Write out the material exactly, with the pictures left out.

————

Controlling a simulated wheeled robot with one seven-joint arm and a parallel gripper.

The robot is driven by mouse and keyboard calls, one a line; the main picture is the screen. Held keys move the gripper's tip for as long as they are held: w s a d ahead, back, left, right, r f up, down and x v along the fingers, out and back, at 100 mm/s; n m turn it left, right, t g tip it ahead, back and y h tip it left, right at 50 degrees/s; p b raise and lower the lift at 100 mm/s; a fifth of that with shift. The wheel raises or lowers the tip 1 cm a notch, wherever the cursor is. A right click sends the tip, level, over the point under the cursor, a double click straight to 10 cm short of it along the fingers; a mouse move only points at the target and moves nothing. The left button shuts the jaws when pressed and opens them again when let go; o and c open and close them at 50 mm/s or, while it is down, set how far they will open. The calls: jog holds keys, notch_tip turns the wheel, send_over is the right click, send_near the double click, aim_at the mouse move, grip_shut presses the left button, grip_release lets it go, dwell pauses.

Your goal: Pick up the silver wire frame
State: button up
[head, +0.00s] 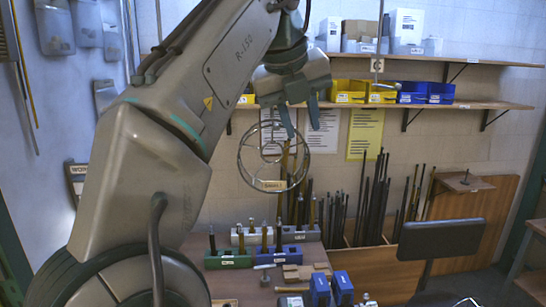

————

[Exercise result]:
Controlling a simulated wheeled robot with one seven-joint arm and a parallel gripper.

The robot is driven by mouse and keyboard calls, one a line; the main picture is the screen. Held keys move the gripper's tip for as long as they are held: w s a d ahead, back, left, right, r f up, down and x v along the fingers, out and back, at 100 mm/s; n m turn it left, right, t g tip it ahead, back and y h tip it left, right at 50 degrees/s; p b raise and lower the lift at 100 mm/s; a fifth of that with shift. The wheel raises or lowers the tip 1 cm a notch, wherever the cursor is. A right click sends the tip, level, over the point under the cursor, a double click straight to 10 cm short of it along the fingers; a mouse move only points at the target and moves nothing. The left button shuts the jaws when pressed and opens them again when let go; o and c open and close them at 50 mm/s or, while it is down, set how far they will open. The calls: jog holds keys, notch_tip turns the wheel, send_over is the right click, send_near the double click, aim_at the mouse move, grip_shut presses the left button, grip_release lets it go, dwell pauses.

Your goal: Pick up the silver wire frame
State: button up
[head, +0.00s] 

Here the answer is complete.